4098- Ve bize Hassan ibnu Hassan haber verdi: Bize Muhammed ibnu Talha tahdîs etti: Bize Humeyd et-Tavîl, Enes ibn Mâlik (radıyallahü anh)’ten şöyle tahdîs etti: Enes ibn Mâlik’in amcası Enes ibnu’n-Nadr, Bedir harbinde hernasılsa bulunamamıştı. Bundan dolayı kendisi:
— Ben, Peygamber’in ilk harbinde bulunamadım. Vallahi eğer Allah beni Peygamber’in beraberinde müşriklerle yapılacak harb meydanında hazır bulundurursa, yapacağım yiğitlik çalışmalarımı, kahramanlık faaliyetlerimi Allah elbette herkese gösterecektir, derdi.

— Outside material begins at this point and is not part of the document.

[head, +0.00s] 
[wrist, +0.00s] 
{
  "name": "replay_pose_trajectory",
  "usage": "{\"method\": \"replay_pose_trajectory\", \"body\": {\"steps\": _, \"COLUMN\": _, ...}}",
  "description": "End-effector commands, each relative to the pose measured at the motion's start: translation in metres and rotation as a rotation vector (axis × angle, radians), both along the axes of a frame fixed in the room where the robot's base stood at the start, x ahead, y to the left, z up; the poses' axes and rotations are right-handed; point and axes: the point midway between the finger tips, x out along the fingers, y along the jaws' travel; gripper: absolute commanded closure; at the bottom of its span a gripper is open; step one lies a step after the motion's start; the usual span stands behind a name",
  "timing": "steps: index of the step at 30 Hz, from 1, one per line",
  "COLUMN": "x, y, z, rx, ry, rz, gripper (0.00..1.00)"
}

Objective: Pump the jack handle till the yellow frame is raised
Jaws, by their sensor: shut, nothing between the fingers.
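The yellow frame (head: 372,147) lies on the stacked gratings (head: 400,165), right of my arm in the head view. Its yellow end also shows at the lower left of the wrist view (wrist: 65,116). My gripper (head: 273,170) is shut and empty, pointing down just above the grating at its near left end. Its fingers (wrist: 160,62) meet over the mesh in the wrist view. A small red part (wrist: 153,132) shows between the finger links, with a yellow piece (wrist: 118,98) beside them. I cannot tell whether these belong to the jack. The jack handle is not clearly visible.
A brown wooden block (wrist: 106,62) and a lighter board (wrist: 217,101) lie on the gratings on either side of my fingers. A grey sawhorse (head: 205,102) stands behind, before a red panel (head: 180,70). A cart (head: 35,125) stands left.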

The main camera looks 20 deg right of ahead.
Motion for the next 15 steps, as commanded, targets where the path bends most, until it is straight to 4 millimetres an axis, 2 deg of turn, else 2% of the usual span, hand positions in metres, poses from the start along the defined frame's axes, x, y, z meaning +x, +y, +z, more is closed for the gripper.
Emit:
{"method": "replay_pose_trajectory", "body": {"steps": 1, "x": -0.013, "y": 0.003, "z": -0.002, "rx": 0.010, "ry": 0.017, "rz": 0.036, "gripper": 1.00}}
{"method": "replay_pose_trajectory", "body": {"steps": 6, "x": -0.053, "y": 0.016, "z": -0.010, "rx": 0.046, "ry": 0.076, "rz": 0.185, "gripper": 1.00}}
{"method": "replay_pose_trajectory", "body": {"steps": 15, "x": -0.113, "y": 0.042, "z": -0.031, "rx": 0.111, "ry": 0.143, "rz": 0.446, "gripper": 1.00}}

Enes ibnu’n-Nadr Uhud harbine katıldı, orada insanlar bozulunca:
— Yâ Allah, şunların, yânı müslümânların yaptıkları bozgunculuktan Sana karşı özür beyân edip kabulünü isterim. Şu müşriklerin yaptıkları cinayetlerden de Sana sığınırım, dedi ve kılıcı ile müşriklere doğru ilerledi. Bu sırada Sa’d ibn Muâz’a rastgelip, ona:
— Ey Sa’d, nereye çekiliyorsun? Muhakkak ki, ben cennetin kokusunu Uhud Dağı’nın önünde buluyorum, deyip çarpışmaya geçti ve harb meydanında yiğitlik hârikaları gösterdi; sonunda şehîd edildi.
İbnu’n-Nadr’in cesedi tanınmadı. Nihayet onu kızkardeşi (er-Rubeyy’ bintu’n-Nadr) vücudundaki bir ben’den yahut parmak uçlarından tanıyabildi. Enes ibnu’n-Nadr’ın vücûdunda büyük küçük seksenden fazla mızrak, kılıç ve ok yarası sayılmıştı.